Vacationing on the Outer Banks should be a fun and safe experience for everyone. If you have never been to the beaches on the Outer Banks, you may not be familiar with red flags, rip currents, and other surf hazards. Let us provide you with some tips and advice that are important to know before you go!
What are rip currents?
Rip currents are strong, narrow currents that pull away from the shore and they commonly occur in breaks in sandbars, near jetties or piers, and low spots.
A person caught in a rip current can be swept out away from the beach in a matter of seconds.
Rip currents do not pull swimmers below the water, they just pull them out.
Image courtesy of NOAA
What do I do if I am caught in one?
Most importantly stay calm, do not try to fight the current. Trying to outswim the current will wear you out even quicker.
Swim sideways, parallel to the shore. This will help you get out of the rip.
If you can't swim parallel try to calmly tread water or float. It is important to keep your head above the water. The currents strength typically weakens offshore.
If you cannot make it to shore, try to draw attention to yourself by waving your arms or yelling.
Think of rip currents as treadmills that can’t be turned off. To escape you need to step on either side of it, if you don’t it will wear you out. Remember rip currents pose a threat to even the strongest of swimmers.
What do I do if someone else is caught in a rip current?
Do not attempt to jump in to save someone stuck in a rip current unless you are trained in ocean rescue.
If you suspect someone is trapped in a rip current notify the closest lifeguard or dial 911 immediately.
If possible, throw out a flotational device for the trapped swimmer to grab on to.
How to spot a rip current
According to the National Oceanic and Atmospheric Administration, signs of rip currents include:
A channel where water is choppy and churning.
A line of seaweed, seafoam or debris moving steadily out to sea.
An unsteady pattern of incoming waves.
What do red flags mean?
Red flags flying on the beaches indicate hazardous surf conditions and swimming is prohibited.

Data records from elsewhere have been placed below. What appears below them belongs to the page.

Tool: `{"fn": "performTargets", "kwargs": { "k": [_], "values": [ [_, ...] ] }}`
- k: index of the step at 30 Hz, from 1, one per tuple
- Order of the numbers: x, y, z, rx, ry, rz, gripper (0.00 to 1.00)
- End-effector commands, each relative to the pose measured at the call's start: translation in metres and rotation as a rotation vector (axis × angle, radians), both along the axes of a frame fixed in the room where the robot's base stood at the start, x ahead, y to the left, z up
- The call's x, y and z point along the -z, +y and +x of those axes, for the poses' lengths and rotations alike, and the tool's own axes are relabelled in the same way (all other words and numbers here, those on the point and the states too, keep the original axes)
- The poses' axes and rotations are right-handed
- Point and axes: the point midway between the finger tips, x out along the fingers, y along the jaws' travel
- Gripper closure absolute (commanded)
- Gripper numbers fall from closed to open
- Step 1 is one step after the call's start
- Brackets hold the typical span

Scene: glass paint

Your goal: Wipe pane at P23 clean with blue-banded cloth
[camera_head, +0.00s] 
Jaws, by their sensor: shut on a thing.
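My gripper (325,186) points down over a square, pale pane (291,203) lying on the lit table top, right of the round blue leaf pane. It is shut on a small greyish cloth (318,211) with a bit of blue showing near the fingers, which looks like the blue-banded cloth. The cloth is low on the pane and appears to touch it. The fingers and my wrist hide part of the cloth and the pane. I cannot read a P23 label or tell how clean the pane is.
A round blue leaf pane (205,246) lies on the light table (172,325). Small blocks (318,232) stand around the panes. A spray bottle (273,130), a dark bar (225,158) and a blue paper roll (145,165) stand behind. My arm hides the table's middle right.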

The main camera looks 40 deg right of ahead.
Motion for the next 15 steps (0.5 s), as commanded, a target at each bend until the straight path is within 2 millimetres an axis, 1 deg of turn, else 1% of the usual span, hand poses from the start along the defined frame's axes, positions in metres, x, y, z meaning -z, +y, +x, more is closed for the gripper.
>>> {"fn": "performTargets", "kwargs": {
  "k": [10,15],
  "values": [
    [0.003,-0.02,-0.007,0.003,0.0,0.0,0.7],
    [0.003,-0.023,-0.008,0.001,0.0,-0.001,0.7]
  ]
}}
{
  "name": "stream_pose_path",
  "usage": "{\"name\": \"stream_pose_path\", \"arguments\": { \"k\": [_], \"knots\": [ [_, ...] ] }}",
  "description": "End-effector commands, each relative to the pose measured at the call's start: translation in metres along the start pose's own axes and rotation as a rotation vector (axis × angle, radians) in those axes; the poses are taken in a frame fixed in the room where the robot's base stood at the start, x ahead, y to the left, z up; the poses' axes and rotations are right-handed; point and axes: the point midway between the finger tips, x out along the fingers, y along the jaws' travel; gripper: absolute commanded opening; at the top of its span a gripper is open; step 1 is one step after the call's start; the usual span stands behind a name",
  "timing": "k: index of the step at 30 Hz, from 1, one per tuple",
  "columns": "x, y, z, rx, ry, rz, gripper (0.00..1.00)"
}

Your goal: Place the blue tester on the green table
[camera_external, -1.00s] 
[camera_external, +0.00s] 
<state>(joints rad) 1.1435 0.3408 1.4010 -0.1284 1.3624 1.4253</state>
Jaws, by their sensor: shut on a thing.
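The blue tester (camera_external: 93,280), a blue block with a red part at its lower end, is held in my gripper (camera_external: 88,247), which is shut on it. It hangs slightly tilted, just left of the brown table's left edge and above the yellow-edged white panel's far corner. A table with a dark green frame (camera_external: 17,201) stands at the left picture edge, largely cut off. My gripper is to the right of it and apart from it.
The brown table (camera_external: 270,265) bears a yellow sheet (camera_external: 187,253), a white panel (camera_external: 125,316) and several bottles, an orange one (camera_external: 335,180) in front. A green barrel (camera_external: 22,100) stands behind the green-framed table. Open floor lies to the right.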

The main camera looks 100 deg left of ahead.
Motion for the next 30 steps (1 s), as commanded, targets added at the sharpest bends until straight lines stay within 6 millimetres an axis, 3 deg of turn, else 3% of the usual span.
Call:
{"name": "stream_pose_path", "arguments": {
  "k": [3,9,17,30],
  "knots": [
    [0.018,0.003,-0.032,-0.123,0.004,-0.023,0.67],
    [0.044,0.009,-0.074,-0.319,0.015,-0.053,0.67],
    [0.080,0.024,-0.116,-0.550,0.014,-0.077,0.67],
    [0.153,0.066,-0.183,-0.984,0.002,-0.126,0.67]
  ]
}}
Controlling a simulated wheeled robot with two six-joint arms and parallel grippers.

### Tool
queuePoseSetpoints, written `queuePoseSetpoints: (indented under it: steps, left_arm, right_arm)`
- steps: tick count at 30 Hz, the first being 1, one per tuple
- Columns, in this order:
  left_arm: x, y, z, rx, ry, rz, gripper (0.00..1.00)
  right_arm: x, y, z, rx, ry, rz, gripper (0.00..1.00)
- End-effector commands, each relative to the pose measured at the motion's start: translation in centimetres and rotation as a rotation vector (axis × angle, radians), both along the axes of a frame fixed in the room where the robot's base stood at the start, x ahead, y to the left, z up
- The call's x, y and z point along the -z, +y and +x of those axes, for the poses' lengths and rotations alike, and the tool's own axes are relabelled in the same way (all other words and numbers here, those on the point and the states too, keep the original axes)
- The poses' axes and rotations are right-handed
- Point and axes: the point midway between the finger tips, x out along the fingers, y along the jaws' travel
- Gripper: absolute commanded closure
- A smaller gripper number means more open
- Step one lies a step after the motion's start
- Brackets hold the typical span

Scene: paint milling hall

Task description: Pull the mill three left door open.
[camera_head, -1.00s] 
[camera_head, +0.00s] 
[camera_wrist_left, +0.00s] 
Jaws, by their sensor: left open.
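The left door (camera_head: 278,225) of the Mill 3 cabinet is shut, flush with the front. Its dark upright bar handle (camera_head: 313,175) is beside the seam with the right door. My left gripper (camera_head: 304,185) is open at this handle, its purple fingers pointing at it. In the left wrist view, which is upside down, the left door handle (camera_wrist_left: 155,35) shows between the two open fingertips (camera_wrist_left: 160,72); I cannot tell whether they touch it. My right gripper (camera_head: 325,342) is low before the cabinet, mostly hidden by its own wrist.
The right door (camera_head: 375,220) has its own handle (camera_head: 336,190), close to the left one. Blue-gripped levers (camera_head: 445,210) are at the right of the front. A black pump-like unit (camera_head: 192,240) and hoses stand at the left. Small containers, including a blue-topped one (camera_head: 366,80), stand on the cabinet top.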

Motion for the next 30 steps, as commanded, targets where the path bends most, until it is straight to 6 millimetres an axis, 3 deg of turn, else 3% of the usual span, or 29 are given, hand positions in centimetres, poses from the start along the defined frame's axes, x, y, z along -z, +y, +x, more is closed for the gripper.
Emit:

Consequences for disobeying the no swimming or wading rules vary from town to town but in most scenarios, ocean rescue personnel will either issue warnings, tickets, and/or fines.
Ocean rescue personnel are trained individuals and the decision to fly the red flags is a serious matter.
Swimming when red flags are up put your life and lifeguards’ lives in danger.
Why are people surfing while red flags are up?
The only exception to the red flags is those surfing or bodyboarding.
Surfboards must be at least 5 feet long with a leash attached to the surfer and they must have at least one fin.
Bodyboarders need to have a durable coiled leash attached to them and be wearing fins. The bodyboard must be made up of a foam core encapsulated by a durable plastic bottom with a foam deck and side rails.
No styrofoam boards with mesh covers and woven leashes.
Only serious surfers and bodyboarders should enter the water when red flags are flying.
Failure to abide by these rules can result in tickets and/or fines.
What do yellow flags mean?
A yellow flag placed in the sand indicates a moderate risk for rip currents in that location.
Swimming is allowed but only advised for experienced swimmers.
If you have questions about the rip current risks, be sure to ask the lifeguard on duty. If you have any doubts, do not go swimming.
Where are lifeguards stationed?
If you prefer to play it safe and swim near a lifeguard, find out what beach access closest to you has a lifeguard on duty by finding your town on this chart. Lifeguards patrol the following towns seasonally, click each town to go to the town’s ocean rescue website.
How to stay safe at the beach
Never swim alone, always have a friend or someone with you.
Swim near a lifeguard.
Know where you are in case of emergency.
Have a cell phone on the beach.
Do not dive into the water.
Do not swim out too far.
Educate yourself and others of potential risks at the beach.
Check the forecast before you go.
Fill in any holes you dig to avoid injuring someone later on
If you visit the 4x4 area, please do not feed the horses, they need to stay safe too!
And to avoid forgetting something, check out our comprehensive list of what to pack in your OBX beach bag here.
To stay up to date on beach-related weather alerts from the National Weather Service and alerts from Outer Banks Ocean Rescue services text "OBXBeachConditions" to 77295
KEES cares, that’s why we want to assure everyone vacationing is prepared for and aware of ocean hazards. The ocean is beautiful and provides lots of fun to us all here on the Outer Banks but it’s important to never underestimate its capabilities! If you have any questions regarding ocean safety or risks, be sure to ask a lifeguard on duty.